L’emprisonnement de Patrice Faye pose de sérieuses questions sur les procédures d’enquête de la justice burundaise.
Rapide. Le 26 mars 2011, le ministre de la Solidarité Nationale, des Droits de la Personne Humaine et du Genre s’adresse à son collègue de la Justice, avec une copie à celui de la Sécurité Publique. Le 25 juillet, après deux arrêts de la justice sur la forme, la sentence tombe sur le fond. La diligence avec laquelle l’affaire est menée surprend. Patrice Faye se voit condamné à 25 ans d’emprisonnement et 25 millions Fbu de dédommagement aux cinq filles l’accusant de viol. Ce procès se voulait un modèle de fermeté, un signal de plus que la justice burundaise n’a pas peur de s’emparer des cas « délicats ». Noble cause. Sauf que l’on a oublié que la fermeté n’est vraiment efficace que si elle est transparente.
Parce que la défense de Patrice Faye souligne sans cesse le fait que les enquêtes aient été menées à charge, au lieu de se baser sur un travail de terrain le plus exhaustif possible pour confronter les propos des uns et des autres. Car Patrice Faye, qui ne comprend pas le Kirundi n’a pas eu de traducteur approprié pour répondre avec aisance aux accusations portées contre lui. Le ministère français des Affaires Étrangères a réagi. « Tout État qui se veut démocratique doit respecter le droit à un procès équitable » rappelle-t-il, pointant aussi « le maintien en détention de M. Faye au-delà du terme légal ».

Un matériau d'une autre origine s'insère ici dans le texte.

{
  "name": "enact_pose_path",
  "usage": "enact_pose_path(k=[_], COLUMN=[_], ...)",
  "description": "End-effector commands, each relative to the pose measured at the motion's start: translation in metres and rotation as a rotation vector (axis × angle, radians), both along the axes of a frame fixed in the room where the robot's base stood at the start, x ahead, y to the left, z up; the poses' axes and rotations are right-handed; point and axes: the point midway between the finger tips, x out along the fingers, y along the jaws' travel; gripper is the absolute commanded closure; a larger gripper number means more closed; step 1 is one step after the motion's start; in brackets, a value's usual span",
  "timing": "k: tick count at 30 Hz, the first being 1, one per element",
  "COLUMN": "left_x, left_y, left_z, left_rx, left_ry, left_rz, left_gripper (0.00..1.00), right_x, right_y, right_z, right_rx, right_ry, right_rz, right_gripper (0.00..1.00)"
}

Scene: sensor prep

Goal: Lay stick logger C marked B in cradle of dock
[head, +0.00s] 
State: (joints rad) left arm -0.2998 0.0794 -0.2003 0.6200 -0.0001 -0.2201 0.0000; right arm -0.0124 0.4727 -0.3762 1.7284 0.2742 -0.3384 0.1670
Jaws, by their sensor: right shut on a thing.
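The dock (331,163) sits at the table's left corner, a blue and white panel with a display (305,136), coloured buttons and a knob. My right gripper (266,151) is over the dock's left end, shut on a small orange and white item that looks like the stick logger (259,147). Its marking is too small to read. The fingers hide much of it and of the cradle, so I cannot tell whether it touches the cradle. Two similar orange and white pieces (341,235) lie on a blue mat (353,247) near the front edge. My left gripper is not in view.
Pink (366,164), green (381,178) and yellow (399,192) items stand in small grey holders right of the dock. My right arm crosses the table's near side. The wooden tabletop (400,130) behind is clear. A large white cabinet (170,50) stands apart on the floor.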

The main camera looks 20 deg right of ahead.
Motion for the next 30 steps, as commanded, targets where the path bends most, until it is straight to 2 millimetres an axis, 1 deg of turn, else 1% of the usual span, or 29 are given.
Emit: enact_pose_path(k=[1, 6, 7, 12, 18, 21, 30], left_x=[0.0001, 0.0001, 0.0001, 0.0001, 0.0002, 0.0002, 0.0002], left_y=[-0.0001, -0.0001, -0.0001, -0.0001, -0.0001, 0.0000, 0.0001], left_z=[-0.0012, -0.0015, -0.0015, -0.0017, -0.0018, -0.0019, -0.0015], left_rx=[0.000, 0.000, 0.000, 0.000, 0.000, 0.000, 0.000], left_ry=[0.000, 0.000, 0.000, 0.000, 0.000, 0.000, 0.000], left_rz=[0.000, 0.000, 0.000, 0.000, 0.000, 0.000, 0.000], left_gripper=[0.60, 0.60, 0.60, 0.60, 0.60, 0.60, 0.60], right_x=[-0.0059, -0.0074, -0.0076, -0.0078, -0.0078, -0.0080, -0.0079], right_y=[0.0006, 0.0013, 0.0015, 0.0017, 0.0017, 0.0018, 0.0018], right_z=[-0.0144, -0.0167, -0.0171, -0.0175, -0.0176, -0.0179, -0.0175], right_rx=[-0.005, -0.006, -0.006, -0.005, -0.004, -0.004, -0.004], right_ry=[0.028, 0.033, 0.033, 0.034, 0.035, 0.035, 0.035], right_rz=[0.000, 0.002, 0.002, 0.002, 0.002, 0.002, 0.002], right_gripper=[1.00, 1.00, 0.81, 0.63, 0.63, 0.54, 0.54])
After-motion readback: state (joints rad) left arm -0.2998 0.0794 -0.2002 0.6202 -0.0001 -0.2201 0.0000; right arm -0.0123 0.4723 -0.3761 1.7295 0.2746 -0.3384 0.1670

La coopération en question
« La France souhaite maintenir sa coopération avec le Burundi. Elle attend des autorités de ce pays ami qu’elles respectent les libertés publiques et la bonne gouvernance ». Même si l’on n’en est pas encore au stade des « sanctions », le Quai d’Orsay a été clair sur ce point.
Le Burundi peut-il se passer de la coopération française ? Militaire ( construction de l’amphithéâtre de l’ISCAM, école de police à Bubanza ), dans l’enseignement (appui au Fonds Commun de l’Éducation), dans la santé (le centre antimalaria de Bujumbura, l’hôpital de Buye, l’ANSS…), le secteur social et sportif avec notamment l’action des Pays de La Loire, ou encore l’environnement (reforestation du bassin versant de la rivière Ntahangwa, l’aménagement de la réserve de la Rusizi, des actions sur le lac Rweru, dans la réserve de la Ruvubu)…
Il y a trois semaines, lors du passage du président de l’Assemblée Nationale française, son homologue burundais avait souhaité l’implication de son visiteur pour que la France appuie la seconde phase du Cadre stratégique de croissance économique et de lutte contre la pauvreté.
Me Suzanne Bukuru « l’espionne »
Un pas a été franchi avec l’emprisonnement de Me Suzanne Bukuru, choisie par le ministère de la Solidarité pour défendre les filles qui accusent Patrice Faye. Accusée d’espionnage pour avoir facilité un entretien entre ses clientes et des journalistes français enquêtant sur l’affaire, elle est jetée dans la prison de Mpimba, puis élargie 16 jours après sans autre forme de procès. Or, l’on espionne pour un ennemi, ici celui du ministère de la Solidarité Nationale, c’est à dire du gouvernement burundais. Des journalistes de la chaîne M 6 agents des services de renseignements… français! On aurait aimé en savoir plus.
Malheureusement, et c’est une constance dans cette affaire, parce que la partie officielle s’est refusée à tout commentaire, cela entretient le flou.
Le diable se cache dans les détails, dit-on. La somme de tout ceci crée un véritable malaise dans la communauté expatriée. Depuis la condamnation de Patrice Faye et celle de Mme Suzanne Bukuru, certains investisseurs étrangers au Burundi s’interrogent. Certains songent à quitter le pays. On espère voir un message politique et des actions concrètes menées pour calmer les inquiétudes des uns et des autres (rencontre du Ministère du Commerce avec les hommes d’affaires étrangers par exemple).
Et au final, l’affaire Patrice Faye a véritablement pris l’ampleur qu’on lui a (consciemment ou pas) donnée : une dimension socio-politique. On parle depuis quelque temps d’expulsion. Si ce n’est d’extradition.